Je voudrais parler positivement de mes œuvres, mais je lutte en permanence avec cela.
Je comprends ce que John veut dire et j’apprécie son intention, mais je sais aussi que mentir sur ce que vous ressentez peut vous blesser, donc vous devriez plutôt vous entraîner à améliorer la façon d’exprimer vos émotions, plutôt que d’apprendre à les cacher. Le fait d’être positif.ve au sujet de vos œuvres n’amène pas toujours de bons résultats, et ça fait mal.
La méthode de John fonctionne probablement pour de nombreuses personnes. Mais pour moi – d’après mon vécu –, ce serait une expérience douloureuse et néfaste, et ça ne marcherait pas.
En résumé : il n’y a rien de mal dans le propos de John, pour la plupart des gens ; mais ce n’est pas grave si son conseil n’est pas adapté à votre cas.
Bien, laissez-moi commencer par désamorcer les malentendus possibles :
- Je n’en veux pas à John. Je pense qu’il est génial ; il a été aimable et honnête durant nos conversations ça et là. Nous ne sommes juste pas toujours d’accord, et il a toujours bien accueilli nos désaccords. Je ne vais pas me disputer avec lui sur ce sujet, car je n’en vois pas l’intérêt et il n’est pas quelqu’un de mauvais.

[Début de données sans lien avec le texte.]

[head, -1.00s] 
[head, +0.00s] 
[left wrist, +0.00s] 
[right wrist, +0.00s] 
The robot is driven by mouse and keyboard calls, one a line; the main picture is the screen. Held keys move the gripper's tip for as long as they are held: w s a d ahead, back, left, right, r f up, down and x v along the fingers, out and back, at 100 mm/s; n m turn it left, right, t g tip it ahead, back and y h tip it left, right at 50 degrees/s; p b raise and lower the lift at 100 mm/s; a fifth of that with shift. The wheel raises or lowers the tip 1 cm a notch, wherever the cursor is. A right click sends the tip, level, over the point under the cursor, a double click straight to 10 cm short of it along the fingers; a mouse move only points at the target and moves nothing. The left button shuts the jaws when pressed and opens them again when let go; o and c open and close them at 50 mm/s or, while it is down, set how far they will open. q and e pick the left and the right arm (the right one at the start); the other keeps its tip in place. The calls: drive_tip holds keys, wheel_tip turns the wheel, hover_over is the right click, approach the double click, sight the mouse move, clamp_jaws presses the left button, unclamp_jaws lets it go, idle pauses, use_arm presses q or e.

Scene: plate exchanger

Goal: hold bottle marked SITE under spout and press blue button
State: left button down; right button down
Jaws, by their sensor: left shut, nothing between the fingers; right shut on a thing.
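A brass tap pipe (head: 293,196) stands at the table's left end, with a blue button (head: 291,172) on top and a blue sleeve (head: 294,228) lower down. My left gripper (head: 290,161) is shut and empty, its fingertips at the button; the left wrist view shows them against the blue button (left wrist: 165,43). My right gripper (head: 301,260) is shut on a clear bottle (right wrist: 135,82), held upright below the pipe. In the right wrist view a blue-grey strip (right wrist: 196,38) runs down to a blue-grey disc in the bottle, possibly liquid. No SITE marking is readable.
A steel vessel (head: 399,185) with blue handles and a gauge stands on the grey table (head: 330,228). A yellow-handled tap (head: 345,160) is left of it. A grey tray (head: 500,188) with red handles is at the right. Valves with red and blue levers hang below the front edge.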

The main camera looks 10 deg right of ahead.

- Personnellement, je ne pense pas que mentir sur ses sentiments soit sain. Certaines personnes peuvent faire semblant et y arriver, et c’est génial ! Mais tout le monde ne peut pas le faire, alors si vous suivez la méthode de John (ce qui est bien !), restez vigilant.es et respectez vos propres besoins. L’art de se vendre en exposant un fort amour-propre en public doit parfois passer au second plan, après la vie et son fonctionnement normal, et je sais que cela n’est pas agréable à entendre. C’est pourtant vrai.
- Je sais que ce que je dis ne servira pas à tous les hommes. J’en connais beaucoup – qui comptent pour moi – qui ont eu du mal à voir leurs créations reconnues, qui luttent pour que les gens reconnaissent la valeur de leurs œuvres, et qui font face à des réactions négatives quand ils en font la promotion. Je connais ces hommes et je les apprécie, et je n’essaie pas de minimiser ce qu’ils vivent. Comprenez cela s’il vous plaît.
Nous y voilà. Passons maintenant au cœur du sujet !
Debbie Reynolds ordonne : Menton en avant ! Poitrine en évidence !
Ce n’est pas grave de ne pas aimer ses propres œuvres.
Ce n’est pas grave, même si ça craint. C’est difficile de regarder ses propres projets sur son disque dur, ou sur sa tablette graphique ou peu importe sur quel support vous travaillez, et de ne ressentir que de la déception. Elle peut être liée au manque de succès, ou sans aucun rapport avec celui-ci. Ce sentiment peut survenir bien que vos abonné.es et vos ami.es l’aiment, eux ; ou la déception peut être liée au fait d’essayer de répondre à leurs attentes. Ce n’est pas grave.
Je vais dire quelque chose que vous avez déjà probablement entendu, et je m’excuse de le répéter. Mais laissez-moi essayer.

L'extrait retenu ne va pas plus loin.